Frankenstein (James Whale, 1931)
Après l'immense succès du Dracula de Tod Browning, Universal met rapidement sur pied un nouveau film surfant sur la vague horreur / science-fiction, chère à Carl Laemmle Jr. Le choix s'arrête sur Frankenstein, roman à succès interrogeant les notions de création de la vie après la mort, et donc de quête de l'immortalité.
Écrit par Mary Wollstonecraft Shelley en 1818, Frankenstein ou le Prométhée moderne a d'abord connu un grand succès au théâtre, dès 1823. Plutôt que d'être adapté du roman, le film est en fait une transposition d'une des versions théâtrales du récit (celle de Peggy Webling), comme ce fut le cas pour Dracula. Et, comme pour ce dernier, Bela Lugosi devait incarner le monstre en titre. Cependant, Lugosi renonça, ne voulant pas de ce rôle muet, le visage constamment obstrué par des couches de maquillage ; Boris Karloff le remplaça avantageusement. D'autres sources indiquent que c'est James Whale, une fois aux commandes, qui préféra engager Karloff.
Robert Florey devait réaliser le film : admirateur du Cabinet du Docteur Caligari et de Metropolis, il veut s'inspirer de leur esthétique particulière pour donner vie à ce classique de l'horreur. Il réalisa finalement l'année suivante une adaptation d'Edgar Alan Poe, Double assassinat dans la rue Morgue. James Whale pris finalement sa place sur Frankenstein, tout en conservant l'esthétique expressionniste. Il fit bâtir d'incroyables décors, utilisant toute la verticalité du cadre - voir la fameuse tour de guet dans laquelle s'élève la table d'opération de la créature, ou encore le gigantesque escalier que Fritz, l'assistant du docteur Frankenstein, a bien du mal à emprunter. Sa réalisation fait la part belle aux inquiétants murs de pierre, ou à l'attirail pseudo-scientifique omniprésent du laboratoire. La première apparition du monstre est marquante, par la vue du maquillage, certes, mais aussi par la succession de gros plans qui le révèle. L’alternance entre des valeurs de plans extrêmes -gros plans qui suivent ou précèdent des plans larges- impriment une dynamique remarquable dans les scènes. Le récit est rapide, baignant la plupart du temps dans une obscurité travaillée -l'ouverture dans le cimetière, les passages dans la tour de guet- et surprend par ses courtes scénettes presque comiques (l'attitude du père de Frankenstein, ou le sur-jeu de Dwight Frye (déjà présent dans Dracula). On remarque comme une constante la présence d'un personnage coloré et extravagant, presque fou, caractéristique de l'humour de James Whale.

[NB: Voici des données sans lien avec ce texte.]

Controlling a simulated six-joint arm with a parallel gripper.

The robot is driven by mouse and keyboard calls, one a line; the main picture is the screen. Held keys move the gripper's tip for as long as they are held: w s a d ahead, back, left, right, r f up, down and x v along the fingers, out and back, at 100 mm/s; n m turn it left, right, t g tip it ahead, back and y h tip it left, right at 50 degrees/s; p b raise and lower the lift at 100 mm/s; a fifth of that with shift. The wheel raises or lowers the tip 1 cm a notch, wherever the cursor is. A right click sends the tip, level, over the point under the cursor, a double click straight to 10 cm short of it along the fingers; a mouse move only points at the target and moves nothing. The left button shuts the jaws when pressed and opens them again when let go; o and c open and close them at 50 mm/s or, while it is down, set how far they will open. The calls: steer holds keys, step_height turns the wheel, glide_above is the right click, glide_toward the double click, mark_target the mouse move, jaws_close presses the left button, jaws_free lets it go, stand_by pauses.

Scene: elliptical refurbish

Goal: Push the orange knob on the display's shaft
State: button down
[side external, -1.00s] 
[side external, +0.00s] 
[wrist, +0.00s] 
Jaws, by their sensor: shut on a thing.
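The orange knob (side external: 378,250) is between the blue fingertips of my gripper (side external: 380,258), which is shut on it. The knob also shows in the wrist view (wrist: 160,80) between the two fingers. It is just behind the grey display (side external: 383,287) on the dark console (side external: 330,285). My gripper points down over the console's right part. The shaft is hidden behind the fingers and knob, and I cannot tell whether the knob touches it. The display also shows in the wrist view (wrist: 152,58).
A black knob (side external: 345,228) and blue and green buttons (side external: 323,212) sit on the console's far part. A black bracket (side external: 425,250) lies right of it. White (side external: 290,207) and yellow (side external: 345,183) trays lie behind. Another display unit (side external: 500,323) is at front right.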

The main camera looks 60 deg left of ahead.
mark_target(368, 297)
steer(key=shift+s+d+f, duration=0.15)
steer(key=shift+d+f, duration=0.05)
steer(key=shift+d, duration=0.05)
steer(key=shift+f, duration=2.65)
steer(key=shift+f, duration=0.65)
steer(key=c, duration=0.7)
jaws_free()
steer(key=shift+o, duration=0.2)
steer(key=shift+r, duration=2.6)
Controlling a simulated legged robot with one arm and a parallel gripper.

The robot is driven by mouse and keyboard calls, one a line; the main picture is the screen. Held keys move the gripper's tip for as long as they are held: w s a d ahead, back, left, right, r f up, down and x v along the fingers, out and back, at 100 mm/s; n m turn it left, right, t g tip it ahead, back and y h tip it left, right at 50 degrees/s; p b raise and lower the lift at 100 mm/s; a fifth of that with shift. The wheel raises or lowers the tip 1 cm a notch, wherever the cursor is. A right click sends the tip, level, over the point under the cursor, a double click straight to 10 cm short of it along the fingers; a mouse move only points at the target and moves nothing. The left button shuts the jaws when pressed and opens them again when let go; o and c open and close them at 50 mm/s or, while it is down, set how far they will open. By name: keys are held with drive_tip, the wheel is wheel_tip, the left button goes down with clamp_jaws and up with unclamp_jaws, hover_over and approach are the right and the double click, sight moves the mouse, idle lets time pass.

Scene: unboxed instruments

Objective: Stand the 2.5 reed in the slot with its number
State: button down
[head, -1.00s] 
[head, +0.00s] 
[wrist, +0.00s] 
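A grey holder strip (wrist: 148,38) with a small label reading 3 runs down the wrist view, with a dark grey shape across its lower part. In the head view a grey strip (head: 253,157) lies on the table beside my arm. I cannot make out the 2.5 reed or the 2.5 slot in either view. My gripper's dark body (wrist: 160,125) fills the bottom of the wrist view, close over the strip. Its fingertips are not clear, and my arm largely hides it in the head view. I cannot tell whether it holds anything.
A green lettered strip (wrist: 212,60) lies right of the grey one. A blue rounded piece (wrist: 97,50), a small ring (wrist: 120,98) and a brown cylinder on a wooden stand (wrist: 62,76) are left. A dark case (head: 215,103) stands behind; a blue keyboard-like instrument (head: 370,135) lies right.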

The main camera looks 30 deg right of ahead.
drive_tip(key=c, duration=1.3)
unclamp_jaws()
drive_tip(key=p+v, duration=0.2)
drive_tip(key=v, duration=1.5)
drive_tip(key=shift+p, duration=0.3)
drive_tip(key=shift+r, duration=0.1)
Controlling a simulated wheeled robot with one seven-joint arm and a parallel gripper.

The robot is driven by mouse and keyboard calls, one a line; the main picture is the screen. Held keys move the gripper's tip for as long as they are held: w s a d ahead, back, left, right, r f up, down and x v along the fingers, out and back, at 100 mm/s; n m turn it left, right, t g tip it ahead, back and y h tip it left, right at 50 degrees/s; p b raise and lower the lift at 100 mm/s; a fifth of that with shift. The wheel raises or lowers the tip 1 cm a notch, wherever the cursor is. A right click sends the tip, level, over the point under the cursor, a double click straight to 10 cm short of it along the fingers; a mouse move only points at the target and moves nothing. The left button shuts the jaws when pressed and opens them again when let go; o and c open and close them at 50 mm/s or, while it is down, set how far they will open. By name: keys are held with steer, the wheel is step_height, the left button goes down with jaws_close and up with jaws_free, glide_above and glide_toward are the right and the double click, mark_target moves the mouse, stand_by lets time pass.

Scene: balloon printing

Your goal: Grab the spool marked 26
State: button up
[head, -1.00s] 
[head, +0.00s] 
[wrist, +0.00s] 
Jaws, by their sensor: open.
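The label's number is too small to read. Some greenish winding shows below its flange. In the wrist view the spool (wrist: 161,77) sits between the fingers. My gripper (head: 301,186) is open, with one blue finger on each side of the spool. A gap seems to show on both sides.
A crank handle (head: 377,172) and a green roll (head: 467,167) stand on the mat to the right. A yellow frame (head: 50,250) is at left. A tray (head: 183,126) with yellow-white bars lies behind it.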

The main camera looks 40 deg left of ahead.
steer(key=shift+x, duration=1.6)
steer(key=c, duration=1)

Colin Clive et Dwight Frye
L'assistant de Frankenstein, n'existant pas dans le livre, trouve sa place au théâtre et dans ce premier long-métrage, tout en définissant rapidement l'archétype du sous-fifre bossu qu'on retrouvera par la suite dans une multitude de films fantastiques, souvent appelé par le sobriquet de Igor. C'est d'ailleurs dans une des nombreuses suites de Frankenstein par la Universal, Le Fils de Frankenstein (Rowland V. Lee, 1939), que Bela Lugosi lui-même incarna l'assistant appelé Ygor, aux côtés de l'excellent Basil Rathbone. Ironiquement, bien qu'il l'ait refusé une première fois, Lugosi tiendra le rôle de la créature dans Frankenstein rencontre le loup-garou (Roy William Neill, 1943).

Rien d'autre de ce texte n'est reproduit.